++++ Working data

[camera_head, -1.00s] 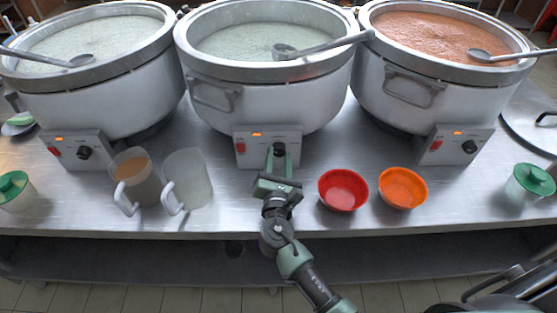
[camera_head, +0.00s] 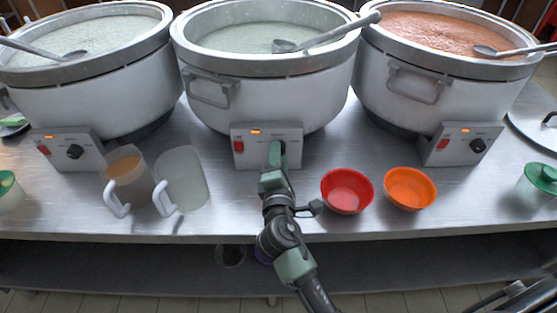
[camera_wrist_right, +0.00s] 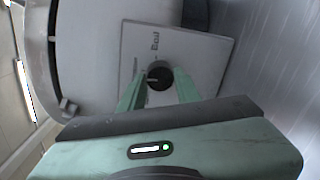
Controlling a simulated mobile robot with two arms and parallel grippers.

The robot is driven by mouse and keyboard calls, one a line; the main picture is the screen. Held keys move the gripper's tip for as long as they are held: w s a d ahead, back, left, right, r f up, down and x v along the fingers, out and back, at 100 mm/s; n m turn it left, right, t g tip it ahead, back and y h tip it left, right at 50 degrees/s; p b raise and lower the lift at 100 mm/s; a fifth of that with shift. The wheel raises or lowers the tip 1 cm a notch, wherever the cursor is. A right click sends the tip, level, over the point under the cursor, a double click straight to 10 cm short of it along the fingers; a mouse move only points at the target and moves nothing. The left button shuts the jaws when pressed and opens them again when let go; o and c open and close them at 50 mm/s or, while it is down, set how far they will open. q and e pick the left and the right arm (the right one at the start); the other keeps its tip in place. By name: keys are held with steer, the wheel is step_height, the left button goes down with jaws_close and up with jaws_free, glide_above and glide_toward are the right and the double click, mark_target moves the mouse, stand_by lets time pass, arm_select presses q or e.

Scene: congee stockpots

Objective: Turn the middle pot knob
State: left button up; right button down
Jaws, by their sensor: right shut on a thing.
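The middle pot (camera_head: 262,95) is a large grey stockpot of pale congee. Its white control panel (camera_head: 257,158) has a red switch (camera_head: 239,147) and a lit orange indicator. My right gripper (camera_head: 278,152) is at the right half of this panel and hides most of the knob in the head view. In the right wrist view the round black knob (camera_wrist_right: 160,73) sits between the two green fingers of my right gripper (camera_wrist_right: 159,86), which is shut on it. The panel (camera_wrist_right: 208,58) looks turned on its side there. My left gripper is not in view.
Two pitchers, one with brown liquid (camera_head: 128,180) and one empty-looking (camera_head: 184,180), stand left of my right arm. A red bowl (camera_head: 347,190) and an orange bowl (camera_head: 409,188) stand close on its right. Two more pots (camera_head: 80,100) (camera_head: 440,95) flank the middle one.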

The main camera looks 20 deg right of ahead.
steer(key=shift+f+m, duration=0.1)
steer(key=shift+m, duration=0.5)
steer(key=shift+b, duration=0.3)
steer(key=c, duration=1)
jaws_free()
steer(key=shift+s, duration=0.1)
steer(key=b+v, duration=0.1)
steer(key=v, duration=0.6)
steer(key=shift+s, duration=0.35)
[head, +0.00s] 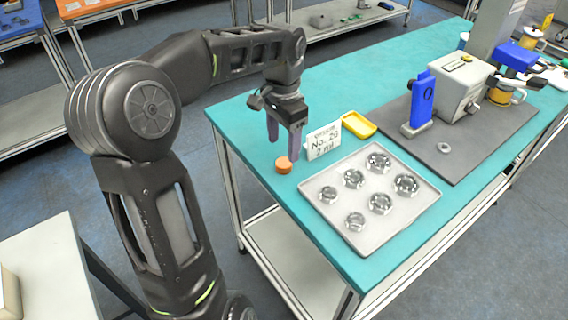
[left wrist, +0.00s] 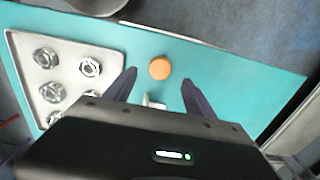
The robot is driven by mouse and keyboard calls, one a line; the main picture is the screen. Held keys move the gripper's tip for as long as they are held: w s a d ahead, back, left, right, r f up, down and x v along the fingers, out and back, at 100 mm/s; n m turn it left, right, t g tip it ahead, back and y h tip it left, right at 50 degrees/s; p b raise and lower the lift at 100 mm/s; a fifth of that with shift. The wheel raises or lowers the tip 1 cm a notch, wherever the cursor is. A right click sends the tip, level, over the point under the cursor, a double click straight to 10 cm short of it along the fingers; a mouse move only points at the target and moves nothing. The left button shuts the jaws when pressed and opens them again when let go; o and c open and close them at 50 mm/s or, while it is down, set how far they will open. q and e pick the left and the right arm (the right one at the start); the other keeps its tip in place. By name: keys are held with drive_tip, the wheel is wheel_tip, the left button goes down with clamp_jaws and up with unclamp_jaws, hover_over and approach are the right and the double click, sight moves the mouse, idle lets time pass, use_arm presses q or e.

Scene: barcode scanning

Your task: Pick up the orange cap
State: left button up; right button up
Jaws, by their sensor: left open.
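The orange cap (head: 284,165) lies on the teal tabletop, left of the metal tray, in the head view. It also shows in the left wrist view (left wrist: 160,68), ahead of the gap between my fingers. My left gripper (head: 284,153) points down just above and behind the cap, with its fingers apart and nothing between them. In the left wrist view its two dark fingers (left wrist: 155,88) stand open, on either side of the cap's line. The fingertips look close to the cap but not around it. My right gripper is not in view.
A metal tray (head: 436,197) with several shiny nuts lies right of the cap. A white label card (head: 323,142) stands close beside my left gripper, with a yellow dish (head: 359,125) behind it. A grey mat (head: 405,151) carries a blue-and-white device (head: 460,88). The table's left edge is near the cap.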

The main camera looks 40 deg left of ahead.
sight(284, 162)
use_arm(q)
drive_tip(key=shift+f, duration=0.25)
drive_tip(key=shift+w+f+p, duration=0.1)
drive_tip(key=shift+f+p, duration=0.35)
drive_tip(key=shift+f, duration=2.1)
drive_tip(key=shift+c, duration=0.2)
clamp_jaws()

++++++++
++++ Working data

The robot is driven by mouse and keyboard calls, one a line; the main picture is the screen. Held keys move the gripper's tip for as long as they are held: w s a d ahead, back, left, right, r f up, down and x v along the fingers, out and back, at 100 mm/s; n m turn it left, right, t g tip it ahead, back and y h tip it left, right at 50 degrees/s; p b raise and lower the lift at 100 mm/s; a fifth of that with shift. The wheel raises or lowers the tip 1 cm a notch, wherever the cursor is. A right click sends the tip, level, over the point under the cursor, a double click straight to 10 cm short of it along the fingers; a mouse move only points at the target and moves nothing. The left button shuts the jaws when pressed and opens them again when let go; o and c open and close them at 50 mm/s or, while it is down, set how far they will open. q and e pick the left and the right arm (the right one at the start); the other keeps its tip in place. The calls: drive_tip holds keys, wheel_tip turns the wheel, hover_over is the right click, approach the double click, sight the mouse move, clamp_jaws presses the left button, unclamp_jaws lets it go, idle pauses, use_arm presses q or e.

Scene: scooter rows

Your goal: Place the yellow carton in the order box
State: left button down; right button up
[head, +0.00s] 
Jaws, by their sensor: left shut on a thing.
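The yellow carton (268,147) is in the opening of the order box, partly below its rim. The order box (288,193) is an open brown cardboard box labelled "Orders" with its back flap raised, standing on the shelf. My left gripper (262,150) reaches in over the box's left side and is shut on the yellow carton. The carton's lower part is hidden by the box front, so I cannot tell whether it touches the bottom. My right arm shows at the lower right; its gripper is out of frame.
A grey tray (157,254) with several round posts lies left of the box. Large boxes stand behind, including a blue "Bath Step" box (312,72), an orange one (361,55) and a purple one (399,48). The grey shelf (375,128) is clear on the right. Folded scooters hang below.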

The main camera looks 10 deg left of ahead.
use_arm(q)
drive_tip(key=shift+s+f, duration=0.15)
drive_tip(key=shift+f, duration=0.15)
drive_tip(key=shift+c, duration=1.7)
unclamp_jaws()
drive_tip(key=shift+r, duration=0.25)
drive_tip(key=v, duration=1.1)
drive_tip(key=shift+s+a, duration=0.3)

++++++++
++++ Working data

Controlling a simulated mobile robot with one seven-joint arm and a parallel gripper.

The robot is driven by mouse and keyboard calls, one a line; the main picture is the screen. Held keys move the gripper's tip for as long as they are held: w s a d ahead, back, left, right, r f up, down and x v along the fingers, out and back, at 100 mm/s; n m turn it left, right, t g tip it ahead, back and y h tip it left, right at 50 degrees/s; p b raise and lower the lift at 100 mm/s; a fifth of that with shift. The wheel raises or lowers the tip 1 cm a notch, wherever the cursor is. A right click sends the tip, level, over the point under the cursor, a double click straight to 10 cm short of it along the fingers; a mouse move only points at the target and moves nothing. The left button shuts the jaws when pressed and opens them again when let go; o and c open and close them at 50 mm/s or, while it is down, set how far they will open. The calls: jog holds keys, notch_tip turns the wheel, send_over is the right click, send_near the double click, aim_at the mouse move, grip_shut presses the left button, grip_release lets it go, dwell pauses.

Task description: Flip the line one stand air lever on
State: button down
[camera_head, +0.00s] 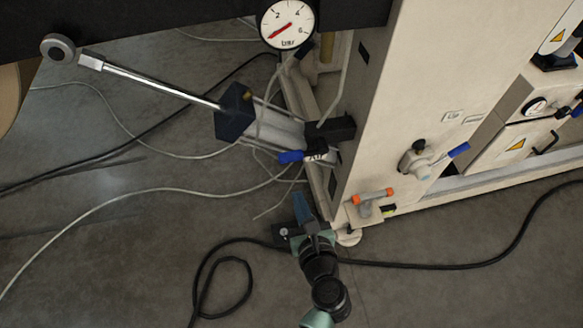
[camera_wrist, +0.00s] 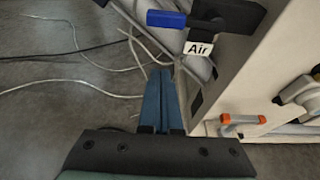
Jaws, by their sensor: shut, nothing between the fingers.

++++++++

» What you should do
Give again, word for word, the lines from the one that contains "State: button down" to the one that contains "Jaws, by their sensor: shut, nothing", both included. Omit the pictures.

» Complete output
State: button down
[camera_head, +0.00s] 
[camera_wrist, +0.00s] 
Jaws, by their sensor: shut, nothing between the fingers.

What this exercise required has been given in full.